INSTRUCTIONS FOR THE TASK:
Please transcribe the data that follows without the pictures, keeping every word the same.

AVAILABLE DATA:
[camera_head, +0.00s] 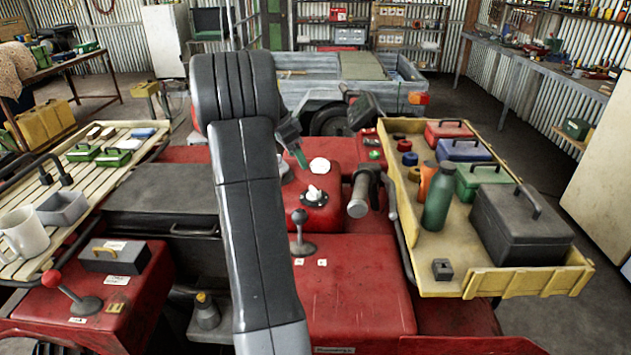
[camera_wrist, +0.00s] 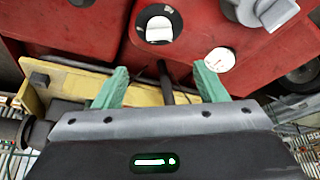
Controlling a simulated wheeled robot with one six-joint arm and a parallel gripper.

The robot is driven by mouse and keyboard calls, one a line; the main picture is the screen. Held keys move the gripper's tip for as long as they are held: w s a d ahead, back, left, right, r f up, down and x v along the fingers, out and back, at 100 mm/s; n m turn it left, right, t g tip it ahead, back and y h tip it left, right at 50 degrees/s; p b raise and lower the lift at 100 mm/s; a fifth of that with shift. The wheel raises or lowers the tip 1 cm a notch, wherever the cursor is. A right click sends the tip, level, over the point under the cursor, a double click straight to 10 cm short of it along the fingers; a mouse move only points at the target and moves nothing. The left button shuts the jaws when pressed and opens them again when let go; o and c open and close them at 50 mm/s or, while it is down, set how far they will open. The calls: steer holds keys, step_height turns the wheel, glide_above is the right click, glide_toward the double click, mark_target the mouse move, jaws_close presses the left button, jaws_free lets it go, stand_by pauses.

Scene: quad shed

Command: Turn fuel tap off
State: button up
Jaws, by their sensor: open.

THE ANSWER:
[camera_head, +0.00s] 
[camera_wrist, +0.00s] 
Controlling a simulated wheeled robot with one six-joint arm and a parallel gripper.

The robot is driven by mouse and keyboard calls, one a line; the main picture is the screen. Held keys move the gripper's tip for as long as they are held: w s a d ahead, back, left, right, r f up, down and x v along the fingers, out and back, at 100 mm/s; n m turn it left, right, t g tip it ahead, back and y h tip it left, right at 50 degrees/s; p b raise and lower the lift at 100 mm/s; a fifth of that with shift. The wheel raises or lowers the tip 1 cm a notch, wherever the cursor is. A right click sends the tip, level, over the point under the cursor, a double click straight to 10 cm short of it along the fingers; a mouse move only points at the target and moves nothing. The left button shuts the jaws when pressed and opens them again when let go; o and c open and close them at 50 mm/s or, while it is down, set how far they will open. The calls: steer holds keys, step_height turns the wheel, glide_above is the right click, glide_toward the double click, mark_target the mouse move, jaws_close presses the left button, jaws_free lets it go, stand_by pauses.

Scene: quad shed

Command: Turn fuel tap off
State: button up
Jaws, by their sensor: open.

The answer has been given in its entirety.